In addition to the bandwidth and latency issues discussed by @Suedkiez, either or both of Roons discovery of endpoints by the server and/or the server(s) by the endpoints relies upon broadcast packets which are constrained to the local network. If Roon did not rely upon such broadcast packets for discovery, then the act of configuring new Roon clients would not be “plug and play” as it is designed to be.

To get around this and allow Roon to function across sites would require that both sites were part of the same LAN. This is possible using a VPN to bridge both networks but I don’t think doing it is within the capabilities of many who have no interest in networking technology and only want to use networking to achieve, say, audio distribution. It would also require particular networking products that are not universally available. For example, My router can act as a VPN server or a VPN client - so I could use such a router on each site to create such a VPN - but this capability is not typical of the routers supplied by ISP’s.

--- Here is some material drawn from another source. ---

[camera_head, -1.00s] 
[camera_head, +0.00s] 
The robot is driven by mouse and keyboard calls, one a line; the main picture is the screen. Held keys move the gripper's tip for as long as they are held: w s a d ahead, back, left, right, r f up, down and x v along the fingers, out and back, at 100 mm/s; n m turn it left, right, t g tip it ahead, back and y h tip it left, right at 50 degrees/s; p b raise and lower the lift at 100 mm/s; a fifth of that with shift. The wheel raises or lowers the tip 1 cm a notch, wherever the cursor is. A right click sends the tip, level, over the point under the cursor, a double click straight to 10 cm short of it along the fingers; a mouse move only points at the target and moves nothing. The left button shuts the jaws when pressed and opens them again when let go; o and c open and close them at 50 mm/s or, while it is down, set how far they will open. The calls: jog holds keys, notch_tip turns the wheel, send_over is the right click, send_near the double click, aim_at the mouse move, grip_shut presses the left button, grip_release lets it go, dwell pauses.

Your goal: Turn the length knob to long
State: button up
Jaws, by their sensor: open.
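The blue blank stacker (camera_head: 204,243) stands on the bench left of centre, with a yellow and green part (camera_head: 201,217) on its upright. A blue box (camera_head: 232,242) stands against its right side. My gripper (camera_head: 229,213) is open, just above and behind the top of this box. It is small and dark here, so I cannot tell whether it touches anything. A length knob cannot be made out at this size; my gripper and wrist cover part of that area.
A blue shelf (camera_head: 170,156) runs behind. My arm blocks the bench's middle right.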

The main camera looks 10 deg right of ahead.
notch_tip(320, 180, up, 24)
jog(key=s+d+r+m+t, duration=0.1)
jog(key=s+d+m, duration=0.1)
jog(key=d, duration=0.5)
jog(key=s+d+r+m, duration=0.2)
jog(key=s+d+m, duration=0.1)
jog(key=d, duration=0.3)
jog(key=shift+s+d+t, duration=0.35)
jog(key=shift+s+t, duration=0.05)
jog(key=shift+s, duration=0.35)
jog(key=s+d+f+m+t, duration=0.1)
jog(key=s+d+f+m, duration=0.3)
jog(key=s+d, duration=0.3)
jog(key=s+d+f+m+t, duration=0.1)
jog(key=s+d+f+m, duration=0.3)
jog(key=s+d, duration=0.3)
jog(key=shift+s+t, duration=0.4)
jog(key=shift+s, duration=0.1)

Even if Roon did not rely on mechanisms that are inherently limited to the local network and even supposing the bandwidth and latency were not an issue, making it work across sites without the use of a VPN, would likely involve configuring the router to forward ports for both the Roon Server and for the endpoints (at least those that were on a different physical LAN to the server). As well as increasing the vulnerabilities due to open ports (significantly beyond those required for ARC), this would also represent a configuration complication that may not sit well with many/most of Roon’s users.

Note: there are various mechanisms which could be used that would render the above paragraph incorrect but they would almost certainly have their own serious implications - some of which may be unacceptable to a significant number of Roon users.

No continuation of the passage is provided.